Tepat di depan Madrasah Aliyah Negeri (MAN) 4 Kota Cirebon, berdiri sebuah gerobak sederhana berwarna cokelat bertuliskan “Empal Gentong Dudu Musuh.” Di balik gerobak itu, seorang pria paruh baya bernama Wawan (53) dengan ramah melayani para pelanggan yang datang untuk menikmati seporsi empal gentong khas Cirebon.
Nama unik “Dudu Musuh” yang berarti bukan musuh dalam bahasa Jawa ini ternyata memiliki kisah yang sederhana. Menurut Wawan, nama itu ia temukan secara tidak sengaja saat melihat tulisan di bagian belakang sebuah bus.
“Nggak ada arti khusus, pengen saja, pas itu lihat tulisan di belakang bus, kayaknya bagus buat jadi nama seneng, jadi filling saja, ” tutur Wawan, Selasa (15/4/2025).
Sebagai makanan tradisional, empal gentong memiliki ciri khasnya tersendiri, seperti dimasak dalam gentong menggunakan kayu bakar sebagai bahan bakar utama serta campuran puluhan rempah-rempah asli nusantara. Menurut Wawan, rempah-rempah inilah yang menjadi ciri khas utama dari empal gentong.
“Macam-macam bahan pembuatannya, ada biji-bijian, rempah-rempah seperti klabet, jahe, laos, sereh, salam, ketumbar, kunyit, pala bisa sampai 30 rempah-rempah, untuk masaknya emang harus pakai kayu, kalau pakai kompor nanti cita rasanya beda,” tutur Wawan.
Isian empal gentong miliknya terdiri dari jeroan sapi dan daging sapi pilihan yang ia dapatkan langsung dari Desa Battembat, daerah yang terkenal sebagai pusat penjagalan hewan di Cirebon. “Battembat emang dikenal sebagai tempat jagal hewan, di sana mayoritas kerja empal semua,” tutur Wawan.
Satu porsi empal gentong buatan Wawan menawarkan sensasi rasa yang gurih, pedas, dan rempah yang menyatu sempurna. Dagingnya empuk dan jeroannya kenyal, cocok bagi penikmat kuliner tradisional yang rindu cita rasa otentik. Bagi yang suka pedas, tersedia sambal yang bisa ditambahkan sesuai selera.
Perjalanan Wawan dalam dunia kuliner bukan hal baru. Ia merupakan generasi ketiga dari keluarga penjual empal. Sebelum membuka usahanya sendiri pada tahun 2006, Wawan sempat membantu kedua orang tuanya yang juga berjualan empal. Bahkan, sejak tahun 1960-an, neneknya sudah lebih dulu berdagang empal asem.

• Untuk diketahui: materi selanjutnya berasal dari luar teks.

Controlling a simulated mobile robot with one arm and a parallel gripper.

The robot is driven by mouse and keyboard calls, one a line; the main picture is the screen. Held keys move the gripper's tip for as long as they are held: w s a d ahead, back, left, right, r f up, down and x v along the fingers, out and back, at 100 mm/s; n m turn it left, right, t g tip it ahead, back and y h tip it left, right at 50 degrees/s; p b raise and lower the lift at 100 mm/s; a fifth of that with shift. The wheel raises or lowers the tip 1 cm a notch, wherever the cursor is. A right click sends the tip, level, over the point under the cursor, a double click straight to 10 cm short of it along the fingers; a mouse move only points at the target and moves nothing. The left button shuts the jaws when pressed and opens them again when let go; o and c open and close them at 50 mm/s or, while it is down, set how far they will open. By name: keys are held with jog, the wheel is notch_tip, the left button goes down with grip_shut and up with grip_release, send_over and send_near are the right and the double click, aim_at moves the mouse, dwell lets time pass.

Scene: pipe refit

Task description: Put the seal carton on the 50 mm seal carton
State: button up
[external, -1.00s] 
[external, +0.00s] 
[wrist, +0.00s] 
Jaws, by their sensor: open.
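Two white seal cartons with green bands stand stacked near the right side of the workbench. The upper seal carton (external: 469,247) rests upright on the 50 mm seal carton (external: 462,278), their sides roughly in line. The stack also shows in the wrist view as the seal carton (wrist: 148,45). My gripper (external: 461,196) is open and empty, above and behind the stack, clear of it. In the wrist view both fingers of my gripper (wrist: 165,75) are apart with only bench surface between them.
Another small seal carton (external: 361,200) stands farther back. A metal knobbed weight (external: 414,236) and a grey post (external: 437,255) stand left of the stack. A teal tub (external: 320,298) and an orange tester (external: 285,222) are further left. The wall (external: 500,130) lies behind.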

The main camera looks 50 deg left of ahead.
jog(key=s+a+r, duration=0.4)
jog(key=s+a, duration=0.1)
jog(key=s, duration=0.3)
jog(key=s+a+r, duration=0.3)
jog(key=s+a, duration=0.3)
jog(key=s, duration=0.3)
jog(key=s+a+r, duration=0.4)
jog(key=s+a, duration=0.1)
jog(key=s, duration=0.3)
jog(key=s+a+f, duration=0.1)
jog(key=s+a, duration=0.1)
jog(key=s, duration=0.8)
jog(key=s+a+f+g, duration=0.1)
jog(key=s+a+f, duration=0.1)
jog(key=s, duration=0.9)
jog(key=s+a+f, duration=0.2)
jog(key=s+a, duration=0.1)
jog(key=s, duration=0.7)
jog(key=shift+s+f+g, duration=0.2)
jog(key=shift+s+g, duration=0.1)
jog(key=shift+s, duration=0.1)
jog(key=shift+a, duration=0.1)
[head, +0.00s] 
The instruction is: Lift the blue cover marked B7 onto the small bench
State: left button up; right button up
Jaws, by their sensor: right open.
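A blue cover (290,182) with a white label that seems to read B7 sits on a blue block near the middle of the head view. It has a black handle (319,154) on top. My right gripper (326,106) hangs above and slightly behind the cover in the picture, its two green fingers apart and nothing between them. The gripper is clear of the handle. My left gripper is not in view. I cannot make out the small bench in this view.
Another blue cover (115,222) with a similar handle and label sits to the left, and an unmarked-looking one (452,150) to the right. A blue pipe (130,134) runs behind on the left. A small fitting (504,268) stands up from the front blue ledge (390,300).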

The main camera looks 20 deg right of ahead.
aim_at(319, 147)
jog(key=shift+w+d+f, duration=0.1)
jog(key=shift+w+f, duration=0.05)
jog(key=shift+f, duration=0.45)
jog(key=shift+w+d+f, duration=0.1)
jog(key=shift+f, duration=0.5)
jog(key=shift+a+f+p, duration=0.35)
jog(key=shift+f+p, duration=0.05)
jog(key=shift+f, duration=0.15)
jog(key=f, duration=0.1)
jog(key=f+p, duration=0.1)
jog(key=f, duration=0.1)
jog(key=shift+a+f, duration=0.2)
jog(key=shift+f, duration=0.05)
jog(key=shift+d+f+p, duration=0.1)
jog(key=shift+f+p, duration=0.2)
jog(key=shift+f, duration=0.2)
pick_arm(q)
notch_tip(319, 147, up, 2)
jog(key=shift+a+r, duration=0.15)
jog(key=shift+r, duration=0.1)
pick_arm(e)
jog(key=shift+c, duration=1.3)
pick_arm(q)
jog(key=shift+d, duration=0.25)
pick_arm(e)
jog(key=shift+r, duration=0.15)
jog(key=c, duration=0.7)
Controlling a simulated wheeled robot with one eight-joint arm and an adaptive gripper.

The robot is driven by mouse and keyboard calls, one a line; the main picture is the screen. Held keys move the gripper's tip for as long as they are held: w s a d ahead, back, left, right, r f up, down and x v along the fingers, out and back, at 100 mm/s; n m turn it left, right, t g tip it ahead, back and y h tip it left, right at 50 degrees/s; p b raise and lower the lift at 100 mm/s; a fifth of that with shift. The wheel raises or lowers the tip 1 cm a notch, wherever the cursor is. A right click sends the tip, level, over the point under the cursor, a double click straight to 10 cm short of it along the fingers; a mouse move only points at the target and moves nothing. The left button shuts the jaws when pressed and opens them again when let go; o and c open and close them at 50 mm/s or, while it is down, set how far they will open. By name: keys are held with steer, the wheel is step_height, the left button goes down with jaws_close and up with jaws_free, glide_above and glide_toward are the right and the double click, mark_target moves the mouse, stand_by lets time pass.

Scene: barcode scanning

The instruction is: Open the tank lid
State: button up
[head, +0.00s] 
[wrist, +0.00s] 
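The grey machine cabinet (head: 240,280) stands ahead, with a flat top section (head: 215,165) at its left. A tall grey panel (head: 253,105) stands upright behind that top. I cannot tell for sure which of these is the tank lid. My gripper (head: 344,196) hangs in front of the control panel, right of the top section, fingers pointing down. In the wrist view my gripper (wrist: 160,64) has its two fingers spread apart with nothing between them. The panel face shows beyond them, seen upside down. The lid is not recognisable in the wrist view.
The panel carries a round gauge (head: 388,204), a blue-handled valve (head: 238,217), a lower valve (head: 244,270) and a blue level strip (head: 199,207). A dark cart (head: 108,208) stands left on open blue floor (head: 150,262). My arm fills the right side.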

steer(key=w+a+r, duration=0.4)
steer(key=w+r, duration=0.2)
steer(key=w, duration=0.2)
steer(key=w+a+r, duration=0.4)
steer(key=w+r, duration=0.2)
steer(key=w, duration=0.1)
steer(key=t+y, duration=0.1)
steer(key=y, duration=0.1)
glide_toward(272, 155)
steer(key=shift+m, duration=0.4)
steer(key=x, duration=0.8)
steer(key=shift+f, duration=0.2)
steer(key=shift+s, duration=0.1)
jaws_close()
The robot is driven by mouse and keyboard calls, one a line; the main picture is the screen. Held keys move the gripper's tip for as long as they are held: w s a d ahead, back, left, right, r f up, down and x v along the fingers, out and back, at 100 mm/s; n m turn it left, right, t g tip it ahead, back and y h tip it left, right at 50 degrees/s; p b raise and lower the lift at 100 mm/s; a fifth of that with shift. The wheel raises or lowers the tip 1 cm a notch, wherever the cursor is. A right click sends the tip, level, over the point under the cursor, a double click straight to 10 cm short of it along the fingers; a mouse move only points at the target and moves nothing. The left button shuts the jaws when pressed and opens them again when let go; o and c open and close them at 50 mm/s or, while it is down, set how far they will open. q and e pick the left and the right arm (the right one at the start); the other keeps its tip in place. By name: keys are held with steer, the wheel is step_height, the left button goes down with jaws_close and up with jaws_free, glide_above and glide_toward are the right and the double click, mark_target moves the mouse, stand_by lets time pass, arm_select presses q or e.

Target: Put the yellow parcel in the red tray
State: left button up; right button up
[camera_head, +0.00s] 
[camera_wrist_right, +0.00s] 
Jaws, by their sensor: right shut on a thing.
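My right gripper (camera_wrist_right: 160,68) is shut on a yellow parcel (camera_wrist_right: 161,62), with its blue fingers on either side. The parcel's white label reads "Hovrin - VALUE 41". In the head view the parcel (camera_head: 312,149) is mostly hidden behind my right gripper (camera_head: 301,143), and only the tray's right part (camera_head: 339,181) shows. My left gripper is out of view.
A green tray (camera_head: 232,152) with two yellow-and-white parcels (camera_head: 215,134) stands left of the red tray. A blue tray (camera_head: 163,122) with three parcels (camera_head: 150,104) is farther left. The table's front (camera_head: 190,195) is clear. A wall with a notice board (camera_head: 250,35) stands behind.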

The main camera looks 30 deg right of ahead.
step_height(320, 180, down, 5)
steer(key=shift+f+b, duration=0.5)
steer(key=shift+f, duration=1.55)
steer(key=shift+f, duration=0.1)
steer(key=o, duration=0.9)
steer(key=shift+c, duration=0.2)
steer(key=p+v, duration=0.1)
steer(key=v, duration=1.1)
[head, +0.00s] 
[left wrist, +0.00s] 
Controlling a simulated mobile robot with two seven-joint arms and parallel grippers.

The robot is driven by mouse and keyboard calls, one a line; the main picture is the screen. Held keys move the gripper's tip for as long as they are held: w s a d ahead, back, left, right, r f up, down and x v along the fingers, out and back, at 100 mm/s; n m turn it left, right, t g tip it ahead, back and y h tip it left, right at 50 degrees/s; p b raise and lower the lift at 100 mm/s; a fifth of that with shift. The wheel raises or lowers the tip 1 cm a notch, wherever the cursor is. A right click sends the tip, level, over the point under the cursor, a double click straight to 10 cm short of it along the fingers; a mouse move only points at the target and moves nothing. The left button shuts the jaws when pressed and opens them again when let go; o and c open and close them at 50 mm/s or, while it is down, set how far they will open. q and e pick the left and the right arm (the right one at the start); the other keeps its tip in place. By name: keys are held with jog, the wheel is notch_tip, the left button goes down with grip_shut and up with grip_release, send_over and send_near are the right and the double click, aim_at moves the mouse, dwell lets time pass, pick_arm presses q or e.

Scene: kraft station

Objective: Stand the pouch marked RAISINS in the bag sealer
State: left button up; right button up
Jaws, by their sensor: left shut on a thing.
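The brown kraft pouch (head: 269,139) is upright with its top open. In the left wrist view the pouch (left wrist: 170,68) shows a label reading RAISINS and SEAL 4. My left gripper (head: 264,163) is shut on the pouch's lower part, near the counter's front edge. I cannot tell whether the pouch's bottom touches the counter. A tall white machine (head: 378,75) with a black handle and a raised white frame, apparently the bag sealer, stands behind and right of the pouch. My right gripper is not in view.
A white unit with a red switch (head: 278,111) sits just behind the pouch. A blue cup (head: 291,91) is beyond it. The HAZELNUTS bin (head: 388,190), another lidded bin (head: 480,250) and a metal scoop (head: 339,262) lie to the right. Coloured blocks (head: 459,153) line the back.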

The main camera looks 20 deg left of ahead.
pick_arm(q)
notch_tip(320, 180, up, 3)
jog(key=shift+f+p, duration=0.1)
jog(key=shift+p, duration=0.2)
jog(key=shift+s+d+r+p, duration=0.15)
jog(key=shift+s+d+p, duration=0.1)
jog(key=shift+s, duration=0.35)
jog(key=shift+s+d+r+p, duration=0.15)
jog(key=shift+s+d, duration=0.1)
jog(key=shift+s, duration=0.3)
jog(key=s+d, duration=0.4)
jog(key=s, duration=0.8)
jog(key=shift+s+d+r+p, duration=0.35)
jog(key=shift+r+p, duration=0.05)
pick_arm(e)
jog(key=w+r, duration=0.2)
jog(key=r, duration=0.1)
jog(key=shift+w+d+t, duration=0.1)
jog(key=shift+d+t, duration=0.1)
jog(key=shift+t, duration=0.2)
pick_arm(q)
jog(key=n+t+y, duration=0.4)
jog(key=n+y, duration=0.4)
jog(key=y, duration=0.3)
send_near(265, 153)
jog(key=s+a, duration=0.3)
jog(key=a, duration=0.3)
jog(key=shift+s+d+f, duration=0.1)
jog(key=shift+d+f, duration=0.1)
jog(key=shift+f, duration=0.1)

“Sudah turun temurun, sampai nenek juga itu jualan empal tapi empal asem pas tahun 1960-an, orang tua juga jualannya empal asem, baru saya jualan empal gentong, bedanya empal gentong sama empal asem tuh dikit, kalau empal gentong pake kunyit atau empal asem nggak,” tutur Wawan.
Dengan harga Rp 15.000 per porsi nasi dan empal gentong, kuliner ini terbilang sangat terjangkau. Dalam sehari, Wawan bisa menjual hingga 200 porsi, tergantung ramainya pembeli. Ia mulai berjualan dari pukul 09.00 hingga 15.00 WIB, dan bisa ditemukan di depan MAN 4 Kota Cirebon, Jalan Pelandakan, Karyamulya, Kecamatan Kesambi.